The Mayne family came from Dinton in Buckinhamshire where they occupied a fine mansion by the church. His parents were Symon & Coluberry Mayne.

Mayne was enrolled as a student at the Inner Temple, & in 1633 married as his first wife Jane Burgoine, the grand daughter of William Kempe of Finchingfield.

He was a prominent Puritan & closely involved with the Commonwealth. His activities in the government of Buckinghamshire brought him financial rewards from the County sequestrations, & he resisted attempts to demands to account for his profits. He was strongly opposed to any settlement with Charles I, & in 1642 had served on the Grand Jury for Buckinghamshire which petitioned the King for the dismissal of his army.

It is reputed that Oliver Cromwell stayed at Dinton with Symon & Elizabeth Mayne on his way back to London from the battle of  Naseby in 1645.

One description of Mayne is that he was a great committee man wherein he licked his fingers — presumably meaning that he made considerable financial profit from his activities. During the period of the Commonwealth the name of Mayne is associated with Elizabeth his wife & her son William in the manorial records of the manor of Bassingbourne.

When Charles II was restored to the throne the story was that Mayne hid in a secret room that was discovered during restoration work at Dinton in 1804. In June 1666 he surrendered to the serjeant at arms & was sent for trial as a regicide.

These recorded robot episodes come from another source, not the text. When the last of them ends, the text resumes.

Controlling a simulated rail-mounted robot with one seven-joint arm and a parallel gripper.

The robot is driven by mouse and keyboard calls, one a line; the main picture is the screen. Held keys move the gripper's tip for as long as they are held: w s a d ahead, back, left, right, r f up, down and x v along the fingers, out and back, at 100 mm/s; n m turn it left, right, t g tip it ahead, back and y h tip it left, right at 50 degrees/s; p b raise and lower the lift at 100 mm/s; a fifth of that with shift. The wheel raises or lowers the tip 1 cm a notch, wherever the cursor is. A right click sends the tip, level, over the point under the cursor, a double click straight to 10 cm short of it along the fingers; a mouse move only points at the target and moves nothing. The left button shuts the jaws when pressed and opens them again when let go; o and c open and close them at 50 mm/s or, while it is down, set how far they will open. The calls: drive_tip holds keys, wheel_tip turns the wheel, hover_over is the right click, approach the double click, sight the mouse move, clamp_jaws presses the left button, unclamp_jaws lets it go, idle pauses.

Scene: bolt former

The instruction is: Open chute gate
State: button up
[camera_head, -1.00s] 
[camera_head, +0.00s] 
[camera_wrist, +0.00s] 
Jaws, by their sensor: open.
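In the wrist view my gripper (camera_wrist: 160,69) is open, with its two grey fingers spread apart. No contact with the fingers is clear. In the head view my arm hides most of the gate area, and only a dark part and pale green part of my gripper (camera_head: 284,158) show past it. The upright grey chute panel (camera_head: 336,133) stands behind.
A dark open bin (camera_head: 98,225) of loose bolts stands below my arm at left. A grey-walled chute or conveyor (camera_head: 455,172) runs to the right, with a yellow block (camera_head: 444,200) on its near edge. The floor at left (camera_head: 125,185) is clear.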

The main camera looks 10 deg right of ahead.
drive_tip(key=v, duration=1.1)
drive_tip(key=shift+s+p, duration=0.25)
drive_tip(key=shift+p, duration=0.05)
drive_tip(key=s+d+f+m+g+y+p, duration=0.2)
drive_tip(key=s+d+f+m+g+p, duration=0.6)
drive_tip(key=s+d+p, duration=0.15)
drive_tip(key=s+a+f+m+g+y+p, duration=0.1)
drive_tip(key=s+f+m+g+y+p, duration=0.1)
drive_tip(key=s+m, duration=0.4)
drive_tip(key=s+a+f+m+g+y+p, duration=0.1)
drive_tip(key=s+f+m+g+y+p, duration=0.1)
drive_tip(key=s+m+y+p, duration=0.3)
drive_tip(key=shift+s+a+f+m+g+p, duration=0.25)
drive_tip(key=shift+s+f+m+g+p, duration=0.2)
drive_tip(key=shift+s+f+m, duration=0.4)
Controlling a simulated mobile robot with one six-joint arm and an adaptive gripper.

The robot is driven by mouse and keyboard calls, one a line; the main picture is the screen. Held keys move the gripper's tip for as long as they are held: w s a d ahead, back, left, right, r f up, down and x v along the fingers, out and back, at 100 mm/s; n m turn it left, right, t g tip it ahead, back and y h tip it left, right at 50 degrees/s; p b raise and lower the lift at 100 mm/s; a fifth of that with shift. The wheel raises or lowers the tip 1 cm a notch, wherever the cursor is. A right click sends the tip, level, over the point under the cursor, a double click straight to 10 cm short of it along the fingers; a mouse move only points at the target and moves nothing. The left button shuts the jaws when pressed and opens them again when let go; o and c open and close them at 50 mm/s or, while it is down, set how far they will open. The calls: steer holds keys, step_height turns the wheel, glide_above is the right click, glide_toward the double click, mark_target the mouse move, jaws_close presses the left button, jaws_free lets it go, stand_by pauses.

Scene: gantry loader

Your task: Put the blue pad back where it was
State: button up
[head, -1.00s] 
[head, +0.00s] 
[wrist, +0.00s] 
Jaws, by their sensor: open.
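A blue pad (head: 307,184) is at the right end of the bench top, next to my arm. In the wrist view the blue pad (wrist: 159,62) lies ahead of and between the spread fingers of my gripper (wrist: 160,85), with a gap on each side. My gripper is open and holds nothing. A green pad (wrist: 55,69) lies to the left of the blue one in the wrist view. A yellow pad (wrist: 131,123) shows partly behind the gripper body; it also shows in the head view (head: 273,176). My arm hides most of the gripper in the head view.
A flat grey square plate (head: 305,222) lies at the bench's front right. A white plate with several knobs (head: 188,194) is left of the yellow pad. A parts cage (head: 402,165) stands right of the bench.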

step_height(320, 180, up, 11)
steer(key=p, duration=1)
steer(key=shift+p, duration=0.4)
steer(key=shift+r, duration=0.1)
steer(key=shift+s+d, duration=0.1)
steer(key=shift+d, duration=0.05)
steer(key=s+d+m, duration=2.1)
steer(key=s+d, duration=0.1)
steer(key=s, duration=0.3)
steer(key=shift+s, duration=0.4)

He could not deny his involvement in the trial & condemnation of the King as his signature is written in the last column of Charles I’s death warrant. He also attended on most of the days of the trial, although he said “I knew not of the King’s bringing up [to London] I was never of any Committee”

At his trial he attempted to state that he had tried to protest at his inclusion in the list of men to try the King but had been pulled down by his neighbour with a muttered threat of sequestration. He also asserted that he had been weak & misled & that others had said that there were forty men whose names came before his on the warrant. Certainly his defence was inaccurate & incoherent. All this did however not mitigate the fact that had he wished he could have stayed away from the trial as many others such as Lord Fairfax had done. The defence organised by his wife was undertaken by the prominent lawyer Bulstrode Whitelocke, who may have been a distant relative by marriage.

As Mayne was certainly not prominent in the execution of the King he was sentenced to death but spared the gruesome hanging drawing & quartering. He was sent to the Tower where he died of gout with fever and convulsion fits in 1661. We are not told if he was subjected to the gruesome farce of being taken on a hurdle to Tyburn, & then returned to the Tower.

His wife was allowed to take his body back to Dinton on condition that the process was conducted quietly & without ostentation. Certainly while there is a memorial to his father in the church, there is none to Mayne himself.

The impression that is left is that of a man who was fond of money, but lacking in the courage of his Puritan convictions when faced with adversity.

Elizabeth Mayne & her three sons by Mayne, Symon, Edward & Samuel, were allowed in 1664 to recover the lands at Dinton, & she retired to the Dower house where she lived until her death in 1694.